Destruction of records

Participants explained their concerns about the potential for records to ‘disappear’ from within Institutions. The Inquiry Panel members present made clear that relevant institutions had been issued with an Order to retain records together with guidance about what needed to be done. It was also made clear that under Section 21 of the Inquiries Act 2005, the Inquiry has the power to order the production of documents.

Where an institution fails to comply with this order, this is an offence punishable by imprisonment. It is also an offence for a person, during the course of an Inquiry, to destroy, alter or tamper with evidence that may be relevant to an Inquiry, or deliberately to do an act with the intention of suppressing evidence or preventing it being disclosed to the Inquiry.

Investigations, scope and relevant information

A clear message to the Inquiry was that we need to clarify how far reaching the Inquiry will be and how the Investigations have been selected. Particular reference was made to the need to investigate the Freemasons.

It was stated that, from a practical point of view, it is impossible to have public hearings for every allegation of child sexual abuse. The Inquiry was seeking to examine a broad range of institutions but it will not be able to examine every institution.

The Inquiry needs to be clearer about the definition of ‘institution’. Our communications need to go further and to openly state that the Inquiry extends to organisations such as the Scouts and sports organisations. We also need to be more open about who we want to hear from. It was suggested that there are a lot of organisations (e.g. the Child Sexual Abuse Safeguarding lawyers) who have relevant information. We want to hear from these organisations.

Victims and Survivors Consultative Panel (VSCP)

Questions were asked about the VSCP recruitment process and the advertisement of the roles. Inquiry Panel members committed to providing a response to these questions in this document and this appears below. The Inquiry is very grateful for all the work undertaken by the VSCP.

Advertisement and recruitment

The VSCP were appointed through fair and open competition.

Following an open call for applications (on the Inquiry website), individuals either applied directly or were nominated by others. These applications included a statement setting out their suitability for the post, as well as how they met the following criteria:

a) Experience of issues associated with institutional responses to child sexual abuse;

b) Experience of working collectively and collaboratively as part of a team, and

c) Holds a current mandate to represent the interests of a defined group of victims or survivors of child sexual abuse.

The Inquiry received a wide number of applications in response to the advert.
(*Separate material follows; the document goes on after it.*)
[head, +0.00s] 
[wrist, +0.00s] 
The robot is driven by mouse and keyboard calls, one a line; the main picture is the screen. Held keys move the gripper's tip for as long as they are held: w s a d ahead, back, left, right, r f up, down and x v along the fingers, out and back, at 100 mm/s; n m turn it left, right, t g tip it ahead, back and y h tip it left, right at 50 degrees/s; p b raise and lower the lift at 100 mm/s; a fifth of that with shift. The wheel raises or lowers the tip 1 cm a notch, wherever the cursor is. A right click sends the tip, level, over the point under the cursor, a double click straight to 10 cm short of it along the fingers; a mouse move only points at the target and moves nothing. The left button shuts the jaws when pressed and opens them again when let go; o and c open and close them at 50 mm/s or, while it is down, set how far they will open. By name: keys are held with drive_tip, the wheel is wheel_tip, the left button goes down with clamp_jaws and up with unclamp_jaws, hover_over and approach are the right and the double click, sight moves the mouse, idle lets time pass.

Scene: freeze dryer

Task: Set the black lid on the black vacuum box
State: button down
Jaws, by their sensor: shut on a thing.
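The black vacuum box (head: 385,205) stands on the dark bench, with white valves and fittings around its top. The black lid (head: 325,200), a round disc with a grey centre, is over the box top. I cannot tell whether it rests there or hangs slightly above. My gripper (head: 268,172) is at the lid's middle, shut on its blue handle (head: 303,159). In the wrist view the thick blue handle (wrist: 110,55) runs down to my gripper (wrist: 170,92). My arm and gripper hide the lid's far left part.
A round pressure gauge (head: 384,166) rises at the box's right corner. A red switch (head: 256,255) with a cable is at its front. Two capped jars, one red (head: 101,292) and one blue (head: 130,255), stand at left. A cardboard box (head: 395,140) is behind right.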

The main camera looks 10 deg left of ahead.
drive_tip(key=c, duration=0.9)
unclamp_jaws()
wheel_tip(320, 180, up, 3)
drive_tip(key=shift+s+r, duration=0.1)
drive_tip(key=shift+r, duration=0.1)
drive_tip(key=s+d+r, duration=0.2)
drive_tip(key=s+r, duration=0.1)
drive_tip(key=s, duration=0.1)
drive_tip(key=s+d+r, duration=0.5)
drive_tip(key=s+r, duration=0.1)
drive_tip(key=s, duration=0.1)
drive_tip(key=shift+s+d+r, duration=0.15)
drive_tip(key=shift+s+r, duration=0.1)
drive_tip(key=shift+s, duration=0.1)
The Chair and Panel conducted a sift of the applications, and short listed candidates were invited for interview.

It is accepted that the adverts for the VSCP roles could have been advertised more widely and should have been more prominent on our website. We believe that our work to communicate with victims and survivors has improved over time and we continue to look to improve this further.

The Inquiry was asked to consider whether there should be elected victims committees in each region.

Truth Project and communications

Calls were made to raise awareness about the Truth Project and improve some of the ways in which it operates. We also gathered some really helpful comments about the way in which we communicate about the Truth Project. Suggestions for improvement included:

  • Actively reaching out to all victims and survivors, from all ethnic backgrounds, communities and abilities, including people without computers and people with learning difficulties, and ensuring that the process is as inclusive as possible;
  • Reassuring victims and survivors of the step-by-step Truth Project process, including making sure people know about the support that will be provided (possibly a role play session of a Truth Project private session would be helpful in this regard);
  • Using trusted intermediaries to promote the Truth Project;
  • Making it clear that the process is open, honest and is completely confidential;
  • Being upfront about the purpose of the Truth Project and how it will help to feed into our recommendations;
  • Ensuring that there is a communication strategy which:
    • Puts victims and survivors at the centre of the communications
    • Uses television, radio, magazines and newspapers to advertise the Truth Project
    • Separates the Truth Project from the rest of the Inquiry
    • Makes clear what the purpose of the Truth Project is
    • Uses sensitive wording and visuals
    • Uses trusted intermediaries to promote the Truth Project
    • Utilises local media and local organisations, e.g GP surgeries
    • Puts the Inquiry Panel Members’ passion at the centre of communications
    • Clearly counteracts the negativity in the press
    • Is more personal and not as formalistic as what we have done previously.

Research Project

The role of the Research Project within the Inquiry was discussed and an open invitation was issued to participants to suggest what the team should be looking at in the course of its work. Suggestions received included the relationships between the Government and Charities.

Recommendations for the protection of children

Participants were clear that they wanted the Inquiry to make recommendations sooner rather than later. It was agreed that there is no desire within the Inquiry to wait until the end to make recommendations. We will aim to be making practical interim recommendations in 2018.

We will not compromise on our recommendations, and we will ensure that they serve to better protect children in the future, by learning the lessons of the past.

Thank you

We remain very grateful for the input and participation of all members of the Victims and Survivors Forum. Your views are valued and help inform our work. We look forward to seeing you again at future Forum events.